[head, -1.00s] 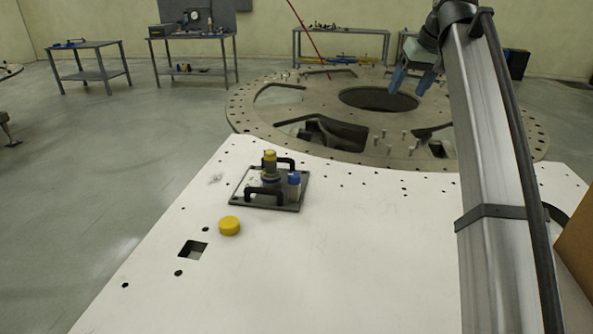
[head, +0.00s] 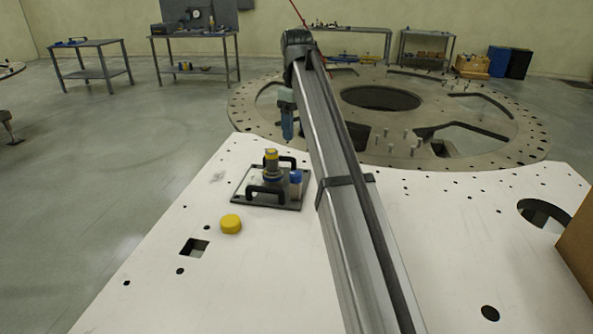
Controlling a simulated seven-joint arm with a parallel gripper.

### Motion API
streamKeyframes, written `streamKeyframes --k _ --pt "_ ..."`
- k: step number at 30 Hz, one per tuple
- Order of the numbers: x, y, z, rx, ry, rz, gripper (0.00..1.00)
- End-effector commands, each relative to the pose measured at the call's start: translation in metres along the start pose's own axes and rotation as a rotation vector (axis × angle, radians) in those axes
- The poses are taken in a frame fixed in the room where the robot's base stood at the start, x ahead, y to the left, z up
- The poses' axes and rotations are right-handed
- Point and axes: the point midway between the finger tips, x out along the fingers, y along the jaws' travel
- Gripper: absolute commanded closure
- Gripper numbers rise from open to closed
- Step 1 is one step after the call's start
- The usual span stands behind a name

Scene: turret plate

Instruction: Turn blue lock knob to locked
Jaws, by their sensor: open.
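The blue lock knob (head: 295,177) sits at the right side of a small dark-edged plate (head: 238,198) on the white surface. Its exact turn angle is too small to tell. On the same plate stand a yellow-topped cylinder (head: 271,156) with a blue band and two black handles (head: 266,191). My gripper (head: 287,132), with blue-grey fingers, hangs in the air pointing down, above and beyond the plate in the picture. It touches nothing that I can see. The fingers overlap from this side, and nothing shows between them.
A loose yellow cap (head: 231,224) lies on the white table (head: 430,240) in front of the plate, near a square hole (head: 194,248). A large round ring plate (head: 500,130) with openings lies behind. A brown box (head: 577,245) stands at the right edge.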

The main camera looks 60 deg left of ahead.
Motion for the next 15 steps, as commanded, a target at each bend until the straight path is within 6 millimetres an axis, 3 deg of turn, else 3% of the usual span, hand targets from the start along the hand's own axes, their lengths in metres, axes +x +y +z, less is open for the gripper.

-*-

◆ **EXERCISE DETAILS**: Copy nothing but the lines from the top of the data down to the line containing "Instruction: Turn blue lock knob to locked", and leave the pictures out.

◆ **WRITTEN RESPONSE**:
[head, -1.00s] 
[head, +0.00s] 
Controlling a simulated seven-joint arm with a parallel gripper.

### Motion API
streamKeyframes, written `streamKeyframes --k _ --pt "_ ..."`
- k: step number at 30 Hz, one per tuple
- Order of the numbers: x, y, z, rx, ry, rz, gripper (0.00..1.00)
- End-effector commands, each relative to the pose measured at the call's start: translation in metres along the start pose's own axes and rotation as a rotation vector (axis × angle, radians) in those axes
- The poses are taken in a frame fixed in the room where the robot's base stood at the start, x ahead, y to the left, z up
- The poses' axes and rotations are right-handed
- Point and axes: the point midway between the finger tips, x out along the fingers, y along the jaws' travel
- Gripper: absolute commanded closure
- Gripper numbers rise from open to closed
- Step 1 is one step after the call's start
- The usual span stands behind a name

Scene: turret plate

Instruction: Turn blue lock knob to locked

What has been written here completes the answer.